What Does “Failure” Really Mean?


Why do we run from failure, rather than embrace it with open arms? (Credit: blogs.kent)

If you search up failure on Google you’ll get “lack of success.” Yet when you search it up on Urban Dictionary, it’s ironically defined as “Me.” Much like Google and Urban Dictionary, we each have different definitions of what it means to fail — which often makes the idea of failure seem increasingly vague and intimidating. 


However, I wonder what causes our definitions to be so personalized? When we think of the word success, I’m sure everyone is thinking of the same generalized definition: wealth, fame, happiness, health. It couldn’t be any more simple for our dreams of a “successful” future to come true. 


But if success means ultimately achieving our dreams, then doesn’t that just prove that no such thing exists? Our dreams are constantly changing, and so do our definitions of success. As we move forward in life, the goals we dream to achieve move forward with us as well, until it’s almost impossible to catch up. However, when — if ever — we do catch up, why does this feeling of “success” feel so temporary, while failure makes us feel like we’re drowning in an empty pool? 


In my eyes, failure is a shapeshifter, and it often takes on the form of success. Imagine a shadow with no face is holding a knife and is chasing after you. I’m most certain that you would be running away. As you run, you attempt to succeed in getting away from this scary figure. Nevertheless, it’s futile because the shadow you’re running away from is the one you’re reflecting behind you. It’s your shadow that you’re so scared of. We are scared of who we become when we fail. 

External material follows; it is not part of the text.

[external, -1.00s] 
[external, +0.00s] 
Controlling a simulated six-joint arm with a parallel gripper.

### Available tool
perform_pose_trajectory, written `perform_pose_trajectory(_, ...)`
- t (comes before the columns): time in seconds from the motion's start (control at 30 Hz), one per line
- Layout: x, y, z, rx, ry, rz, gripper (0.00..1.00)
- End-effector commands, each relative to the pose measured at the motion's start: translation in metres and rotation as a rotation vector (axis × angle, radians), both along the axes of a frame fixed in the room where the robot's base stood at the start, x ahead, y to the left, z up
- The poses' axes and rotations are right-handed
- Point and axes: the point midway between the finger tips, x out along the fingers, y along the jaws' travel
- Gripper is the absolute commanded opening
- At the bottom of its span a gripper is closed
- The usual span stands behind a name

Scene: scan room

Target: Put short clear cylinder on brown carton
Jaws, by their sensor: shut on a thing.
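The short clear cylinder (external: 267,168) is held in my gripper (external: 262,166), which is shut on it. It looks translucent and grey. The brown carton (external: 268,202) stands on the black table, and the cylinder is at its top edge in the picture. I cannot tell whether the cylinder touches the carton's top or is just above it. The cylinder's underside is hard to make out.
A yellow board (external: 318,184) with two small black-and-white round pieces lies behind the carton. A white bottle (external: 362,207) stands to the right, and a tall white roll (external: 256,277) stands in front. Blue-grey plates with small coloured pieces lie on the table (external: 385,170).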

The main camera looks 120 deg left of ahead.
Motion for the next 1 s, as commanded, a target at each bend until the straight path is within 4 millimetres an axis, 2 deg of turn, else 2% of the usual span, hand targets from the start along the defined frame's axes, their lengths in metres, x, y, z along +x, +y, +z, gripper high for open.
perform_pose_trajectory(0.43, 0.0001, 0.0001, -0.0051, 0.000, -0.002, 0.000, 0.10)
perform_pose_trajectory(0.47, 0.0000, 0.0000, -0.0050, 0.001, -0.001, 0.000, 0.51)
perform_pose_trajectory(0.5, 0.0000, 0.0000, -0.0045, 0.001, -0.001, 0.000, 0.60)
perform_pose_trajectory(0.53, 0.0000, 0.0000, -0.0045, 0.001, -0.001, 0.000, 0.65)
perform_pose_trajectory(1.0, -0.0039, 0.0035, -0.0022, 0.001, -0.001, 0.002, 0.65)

But so what if we fail? Is failure truly just “a lack of success”? I wouldn’t agree with that. We must be failures in order to understand the feeling that leaves us drowning. We’re running away because we’re scared to be caught by that feeling, the feeling of failure that seizes the air from our lungs. So in the future, when the game of tag begins once again, we should learn to run away faster, hide better, and ultimately realize that there is air in the empty pool that engulfs us. Only then can we be defined as successful.